Arbeitsjournal. Donnerstag, der 30. August 2007.

5.09 Uhr:
[Arbeitswohnung, latte macchiato.]
Genau um 4.30 Uhr hoch, nachdem ich gestern bereits um elf so müde war, daß ich schlafenging – dabei war mir nach einem Film zumute, einer Ablenkung könnte man sagen, die auch eine Art so empfundener „Belohnung“, eines vermeintlichen Abschaltens nämlich gewesen wäre. Solch Abschalten ist aber eine Täuschung.

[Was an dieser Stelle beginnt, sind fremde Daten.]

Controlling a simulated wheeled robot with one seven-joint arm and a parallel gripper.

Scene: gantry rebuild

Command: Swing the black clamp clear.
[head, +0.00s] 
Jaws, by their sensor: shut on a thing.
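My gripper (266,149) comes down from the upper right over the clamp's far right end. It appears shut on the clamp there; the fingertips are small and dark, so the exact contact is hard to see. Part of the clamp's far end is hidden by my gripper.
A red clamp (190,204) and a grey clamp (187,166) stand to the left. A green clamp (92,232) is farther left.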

Der Körper will etwas anderes, will schlafen, wie meine Erfahrung mit dem landläufigen Abschalten ja insgesamt eher die ist, daß es sich um einen Willen zur Verdrängung handelt, der, gibt man ihm nach, letztlich besonders entkräftet. Das ist bei so gut wie allen Vergnügungen so, die nicht Vergnügung, sondern Entertainment sind. Wahrscheinlich ging es in meinem Fall gestern um die Vaterelegie, die viel Kraft kostet, in der ich nun aber so sehr drin bin – auch wenn ich mich zeilenweise und also eher mühsam voranschlage -, daß ich wieder mal anderes, auch Wichtiges, weil Lebensorganisatorisches liegen lasse. Aber ich gebe dieser Vater-Klage, bei der ganz genau darauf geachtet werden muß, daß sie nicht den Ton einer Anklage bekommt, sondern immer n a h e am Vater bleibt, liebend nahe – also ich gebe ihr derzeit über Erinnerung und Imaginationskraft konkretes Fleisch; sie wird jetzt sinnlich.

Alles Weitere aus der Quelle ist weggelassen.